Canon had a big presence. Cameras, yes, but more impressively they had a glass enclosed walk-in trailer featuring their high-end imagePROGRAF PRO-1000 and PRO-2000. They made giant prints for customers, showcasing their latest professional printers. I got myself two free 16 x 24″ landscape prints from the larger PRO-2000 printer. With its 12 inks and giant roles of paper, it’s an impressive upgrade from my prosumer PRO-100 13 x 19″ printer.
Also on my radar was my first look at the EOS M5, the first serious mirrorless offering from Canon. It’s similar to the the non-mirror EOS 80D DSLR, sort of. Not quite as quick as the DSLR but it has many of the same features. The M5 is remarkably compact. Ironically, smaller than the newest Olympus OM-D cameras but with a larger APS-C sensor. The controls are good but slightly cramped. Build quality is solid, but not enticing. It doesn’t have the jewel like sparkle or desire of the PEN-F, at least for me, but it focuses decently and is non-objectionable.
It took many years but Canon finally made a competent mirrorless. But the competition, Sony, Fujifilm, Olympus and Panasonic keep upping their game. What would have been a true contender, a couple of years ago, is mere just adequate now. My biggest gripe, the relatively loud and slightly grating shutter sound. It sounds somewhat like a Sony, but perhaps even a little louder. It lacks the refinement of the Olympus, Panasonic and Fuji offerings.

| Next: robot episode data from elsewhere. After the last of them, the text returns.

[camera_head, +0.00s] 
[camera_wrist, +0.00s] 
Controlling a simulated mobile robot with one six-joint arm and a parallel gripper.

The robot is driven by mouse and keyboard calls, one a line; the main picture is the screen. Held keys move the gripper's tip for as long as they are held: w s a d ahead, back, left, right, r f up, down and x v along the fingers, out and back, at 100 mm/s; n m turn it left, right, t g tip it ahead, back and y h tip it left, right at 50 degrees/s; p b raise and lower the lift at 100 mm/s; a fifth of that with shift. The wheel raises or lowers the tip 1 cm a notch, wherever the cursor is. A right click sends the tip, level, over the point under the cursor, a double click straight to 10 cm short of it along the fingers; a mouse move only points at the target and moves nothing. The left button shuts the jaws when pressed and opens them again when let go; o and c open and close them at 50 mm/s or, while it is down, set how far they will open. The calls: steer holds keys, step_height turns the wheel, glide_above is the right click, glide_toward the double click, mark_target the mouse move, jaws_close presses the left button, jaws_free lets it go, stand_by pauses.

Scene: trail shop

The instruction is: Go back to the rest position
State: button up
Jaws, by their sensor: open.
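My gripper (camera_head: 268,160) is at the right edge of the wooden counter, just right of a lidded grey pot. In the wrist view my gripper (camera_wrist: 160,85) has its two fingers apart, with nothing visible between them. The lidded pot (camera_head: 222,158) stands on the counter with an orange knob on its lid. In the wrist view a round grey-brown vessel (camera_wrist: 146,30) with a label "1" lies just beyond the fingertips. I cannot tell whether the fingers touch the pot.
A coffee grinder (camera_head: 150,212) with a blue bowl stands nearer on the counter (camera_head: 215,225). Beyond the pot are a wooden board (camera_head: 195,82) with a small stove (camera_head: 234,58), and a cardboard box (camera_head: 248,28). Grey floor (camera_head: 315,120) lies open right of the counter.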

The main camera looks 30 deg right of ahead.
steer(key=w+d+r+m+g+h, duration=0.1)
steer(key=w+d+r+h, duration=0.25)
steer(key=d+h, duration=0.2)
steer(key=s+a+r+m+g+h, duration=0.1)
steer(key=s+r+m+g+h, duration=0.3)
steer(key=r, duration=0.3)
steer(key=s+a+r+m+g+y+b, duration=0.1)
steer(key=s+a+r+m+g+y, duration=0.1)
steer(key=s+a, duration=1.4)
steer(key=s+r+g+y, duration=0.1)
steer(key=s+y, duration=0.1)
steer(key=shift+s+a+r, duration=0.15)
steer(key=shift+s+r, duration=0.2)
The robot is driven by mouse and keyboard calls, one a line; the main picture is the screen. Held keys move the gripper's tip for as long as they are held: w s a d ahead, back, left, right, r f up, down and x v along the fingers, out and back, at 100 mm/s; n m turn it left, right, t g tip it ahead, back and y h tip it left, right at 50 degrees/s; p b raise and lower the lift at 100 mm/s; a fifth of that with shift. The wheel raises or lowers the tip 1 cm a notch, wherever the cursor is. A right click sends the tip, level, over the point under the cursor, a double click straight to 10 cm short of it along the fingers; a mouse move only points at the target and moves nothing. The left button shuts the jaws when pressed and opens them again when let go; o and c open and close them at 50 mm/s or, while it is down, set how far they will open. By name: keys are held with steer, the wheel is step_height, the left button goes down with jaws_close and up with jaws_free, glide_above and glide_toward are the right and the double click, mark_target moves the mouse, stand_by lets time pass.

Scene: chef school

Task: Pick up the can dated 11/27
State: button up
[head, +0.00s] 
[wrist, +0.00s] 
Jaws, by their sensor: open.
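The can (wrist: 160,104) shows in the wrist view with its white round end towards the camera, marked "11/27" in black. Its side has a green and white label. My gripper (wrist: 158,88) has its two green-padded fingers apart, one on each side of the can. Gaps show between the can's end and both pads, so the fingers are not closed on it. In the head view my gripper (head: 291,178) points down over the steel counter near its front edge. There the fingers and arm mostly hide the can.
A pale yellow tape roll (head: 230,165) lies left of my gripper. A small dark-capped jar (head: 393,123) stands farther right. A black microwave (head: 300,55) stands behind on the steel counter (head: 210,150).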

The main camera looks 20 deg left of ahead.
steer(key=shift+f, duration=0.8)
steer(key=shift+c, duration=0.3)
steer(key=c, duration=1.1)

No mirrorless from Nikon. Looks like they aren’t even trying anymore, with their Nikon 1 series. Pentax also had nothing to show in the mirrorless department. Their fun Q line is probably dead, at least in the U.S. The K-1 DSLR was interesting. And if I were serious about landscapes, that might be the camera that I get. Same Sony sensor as the Nikon D810, but with more landscape oriented features, at a lower price.
Of all the vendors, Sony now has the widest product range — with the outstanding, high-end RX100 point and shoots, to their APS-C Alpha 6xxx series to their full frame A7 series. They even had the new A99 Mark II DSLR, complete with an EVF. I know the A7 series get’s a lot of press. And while I’m generally a mirrorless guy, I actually found the A99 more compelling. While excellent cameras, for some reason, I really don’t like the feel of the Alpha 6xxx and A7 mirrorless cameras. The A99 II, however, with a robust grip, really feels nice. It’s super fast and oozes a feeling of confidence.

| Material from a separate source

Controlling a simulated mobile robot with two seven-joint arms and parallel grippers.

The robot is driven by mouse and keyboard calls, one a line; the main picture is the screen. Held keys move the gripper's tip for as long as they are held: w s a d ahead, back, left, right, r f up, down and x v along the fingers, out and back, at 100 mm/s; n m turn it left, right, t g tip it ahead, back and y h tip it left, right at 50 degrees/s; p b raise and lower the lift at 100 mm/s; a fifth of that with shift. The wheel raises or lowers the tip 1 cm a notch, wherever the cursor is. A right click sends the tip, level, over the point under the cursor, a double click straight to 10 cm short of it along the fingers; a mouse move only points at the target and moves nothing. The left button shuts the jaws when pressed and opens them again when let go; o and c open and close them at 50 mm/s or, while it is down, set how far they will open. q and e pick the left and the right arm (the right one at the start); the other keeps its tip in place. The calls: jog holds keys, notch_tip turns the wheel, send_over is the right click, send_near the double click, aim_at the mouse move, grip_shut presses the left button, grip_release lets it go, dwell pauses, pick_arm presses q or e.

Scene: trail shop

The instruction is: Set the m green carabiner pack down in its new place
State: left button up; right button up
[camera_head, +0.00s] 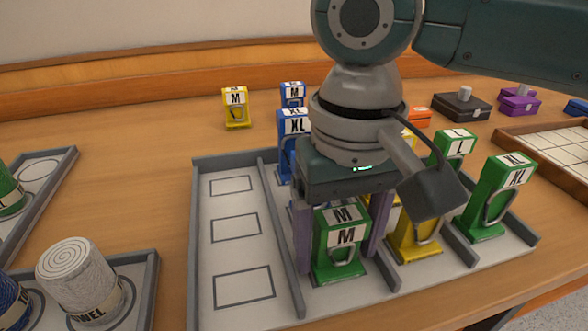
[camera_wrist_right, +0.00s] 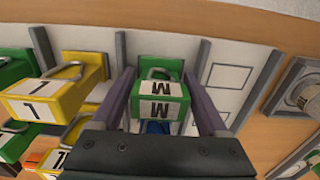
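The M green carabiner pack (camera_head: 340,252) stands upright in the front end of a lane of the grey divided tray (camera_head: 193,255). Its base appears to rest on the tray floor. My left gripper is not in view.
A yellow pack (camera_head: 416,243) and a green XL pack (camera_head: 488,200) stand to the right. A blue XL pack (camera_head: 290,150) stands behind. The tray's left lane, with outlined rectangles (camera_head: 243,287), is empty. A yellow M pack (camera_head: 236,107) stands behind the tray. Rolled towel (camera_head: 78,278) at left.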

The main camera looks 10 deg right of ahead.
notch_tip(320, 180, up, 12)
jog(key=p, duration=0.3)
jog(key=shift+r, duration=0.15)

No plans, at this time, of getting another DSLR, either from Sony or Pentax.
Olympus had several OM-D E-M1 Mark IIs on display. The decent grip, slightly redesigned, makes it comfortable to attach the recently introduced, heftier Pro Olympus lenses, like the 12-100 f4.

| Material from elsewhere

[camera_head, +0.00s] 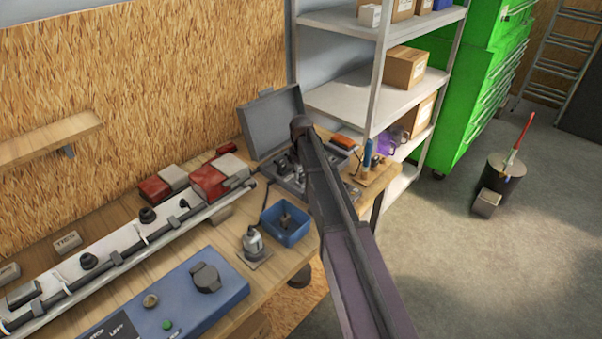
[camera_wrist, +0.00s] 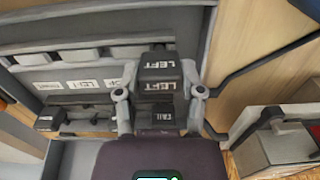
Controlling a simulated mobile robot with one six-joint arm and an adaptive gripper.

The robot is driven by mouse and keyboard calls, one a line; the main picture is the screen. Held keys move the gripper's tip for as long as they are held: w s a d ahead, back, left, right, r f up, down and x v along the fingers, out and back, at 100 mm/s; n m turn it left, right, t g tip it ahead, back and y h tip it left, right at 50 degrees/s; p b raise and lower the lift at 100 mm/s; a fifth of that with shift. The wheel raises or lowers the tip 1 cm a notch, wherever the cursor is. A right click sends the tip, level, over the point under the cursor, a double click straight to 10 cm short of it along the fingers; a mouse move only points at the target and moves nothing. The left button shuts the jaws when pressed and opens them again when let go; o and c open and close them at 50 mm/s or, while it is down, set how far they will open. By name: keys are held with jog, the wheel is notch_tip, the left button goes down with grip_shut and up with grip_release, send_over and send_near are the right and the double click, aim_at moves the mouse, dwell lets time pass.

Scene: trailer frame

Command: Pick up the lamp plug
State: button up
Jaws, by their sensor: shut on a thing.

The reality is that all the cameras are good and they all excel in their own way. Each company has seemingly carved a niche and they have their own unique but consistent flavor. I think it’s the design, quality and feel of the cameras that are the most important. These are less tangible qualities than mere technical specs. Opinions and review are considerations but it’s critical that you handle them, in hand, to find your match.